The factions’ concern that the country has progressed from one administration to another without an overarching goal is pretty legitimate. In the period following the fall of president Soeharto in 1998, one president after the other appeared to have simply muddled through, and once their terms expired there was little that they could claim as their major achievements.

In fact, policies of an outgoing president could easily be repudiated by his or her successor. One president wanted to have thousands of friends and zero enemies in international politics while another wanted to have friends that could benefit the country. One administration wanted to open the domestic market to imported goods while another wanted to erect trade barriers. Policies in the country have been swinging from one extreme to the other.

Without a doubt, the country needs a grand strategy that could in the long run be used as guidance for every administration on how to do the job.

For this problem, the factions at the House, spearheaded by the Indonesian Democratic Party of Struggle (PDI-P), have offered a sweeping proposal. Since a president cannot draft his own GBHN, they propose that the People’s Consultative Assembly (MPR), comprising 560 House members and 132 DPD members, be given the authority to draw up the guidelines.

And to ensure that each sitting president implements the guidelines, the MPR should be given the power as the highest-lawmaking institution to which the president must answer, effectively reviving the old system of government that came to an end thanks to political reforms.

We may finally be able to catch the mouse, having firm guidelines for the president, but only after burning down the whole house, surrendering the people’s right to elect a president and giving it to the MPR, if not oligarchs. Countries have either a presidential or a parliamentary system and in the past decade we have been served relatively well by the presidential system.

The early 1950s was legitimately one of the freest moments in the country’s democracy, but a revolving door of prime ministers stunted the country’s growth and years of chaos led to a growing authoritarianism that ended up with a regime change in 1965. Soon after, the MPR was abused by a strongman to maintain his grip on power.
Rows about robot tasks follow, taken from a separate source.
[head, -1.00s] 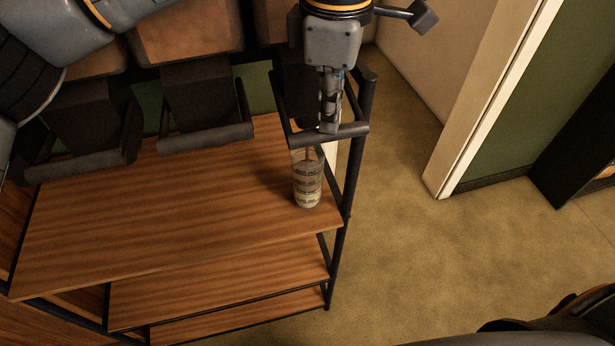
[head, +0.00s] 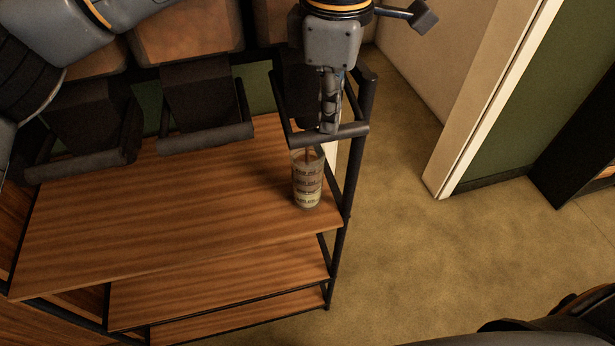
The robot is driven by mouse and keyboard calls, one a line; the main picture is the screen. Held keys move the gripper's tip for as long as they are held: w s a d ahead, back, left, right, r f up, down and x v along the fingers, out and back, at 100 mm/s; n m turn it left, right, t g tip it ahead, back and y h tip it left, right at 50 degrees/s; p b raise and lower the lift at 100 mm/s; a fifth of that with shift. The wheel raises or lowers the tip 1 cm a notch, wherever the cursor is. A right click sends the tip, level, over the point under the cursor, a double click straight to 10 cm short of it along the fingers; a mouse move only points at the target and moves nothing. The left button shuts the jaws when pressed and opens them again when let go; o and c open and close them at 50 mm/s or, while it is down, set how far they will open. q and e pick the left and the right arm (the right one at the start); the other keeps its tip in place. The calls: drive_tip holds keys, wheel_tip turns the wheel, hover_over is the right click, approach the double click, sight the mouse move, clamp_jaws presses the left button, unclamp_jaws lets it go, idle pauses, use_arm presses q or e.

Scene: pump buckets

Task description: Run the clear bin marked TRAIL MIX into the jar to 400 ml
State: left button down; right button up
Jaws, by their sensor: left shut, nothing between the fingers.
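The clear jar (head: 308,188) stands upright on the wooden top near its right edge, with dark level marks on its side and pale contents inside. A thin brownish streak shows inside its upper part, below the spout. My left gripper (head: 330,128) points down, shut and empty, at the dark lever bar (head: 350,133) of the rightmost dispenser, directly above the jar. My gripper and wrist cover most of that dispenser's bin. No TRAIL MIX label can be read. My right gripper is not in view.
Two more dark dispenser chutes with lever bars (head: 206,138) (head: 82,166) stand to the left, below brownish bins (head: 186,32). The wooden top (head: 150,225) is bare left of the jar. A black post (head: 352,165) stands right of it, then open floor (head: 410,250).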

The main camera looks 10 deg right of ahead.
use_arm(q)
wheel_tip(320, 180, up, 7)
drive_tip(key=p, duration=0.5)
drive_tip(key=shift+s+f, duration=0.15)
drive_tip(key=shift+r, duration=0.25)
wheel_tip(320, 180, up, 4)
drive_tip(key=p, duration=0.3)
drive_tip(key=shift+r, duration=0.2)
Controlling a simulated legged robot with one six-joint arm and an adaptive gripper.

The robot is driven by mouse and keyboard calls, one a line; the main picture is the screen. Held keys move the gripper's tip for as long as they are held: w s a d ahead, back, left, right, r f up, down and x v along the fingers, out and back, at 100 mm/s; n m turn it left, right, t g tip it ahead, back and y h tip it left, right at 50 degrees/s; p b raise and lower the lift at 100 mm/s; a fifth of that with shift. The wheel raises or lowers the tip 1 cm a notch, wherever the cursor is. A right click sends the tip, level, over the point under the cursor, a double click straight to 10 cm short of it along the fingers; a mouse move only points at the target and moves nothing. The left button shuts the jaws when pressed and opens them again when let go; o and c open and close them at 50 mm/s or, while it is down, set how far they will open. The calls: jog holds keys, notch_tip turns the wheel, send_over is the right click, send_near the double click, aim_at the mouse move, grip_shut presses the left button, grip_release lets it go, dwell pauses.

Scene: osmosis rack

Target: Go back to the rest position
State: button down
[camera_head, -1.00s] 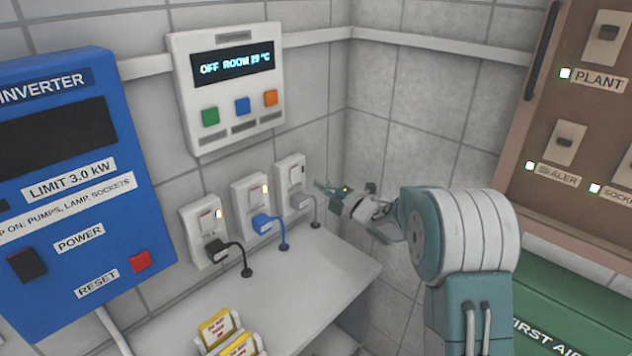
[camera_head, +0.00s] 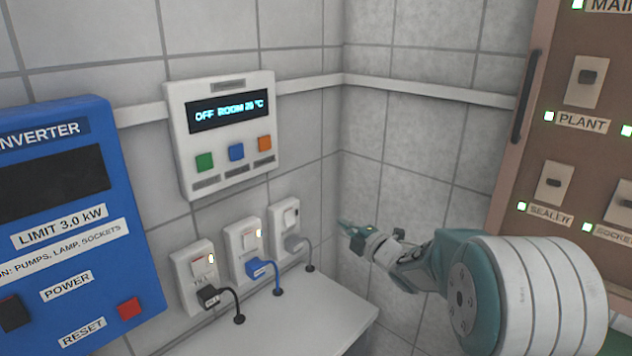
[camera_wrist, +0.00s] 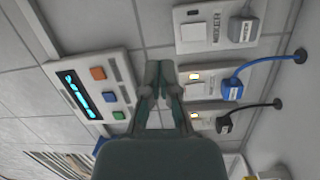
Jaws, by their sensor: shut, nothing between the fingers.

We do not want a repeat of that, do we?

There are also risks that the joint MPR session will open the door wide for a renewal of old political agendas, such as the DPD demanding legislative power that the Constitution gives exclusively to the DPR and Muslim-based parties reviving their dream of formalizing Islam in Indonesian politics.

Such possibilities cannot be discounted, therefore political maturity of each MPR member is imperative so as not to derail our hard-earned democracy.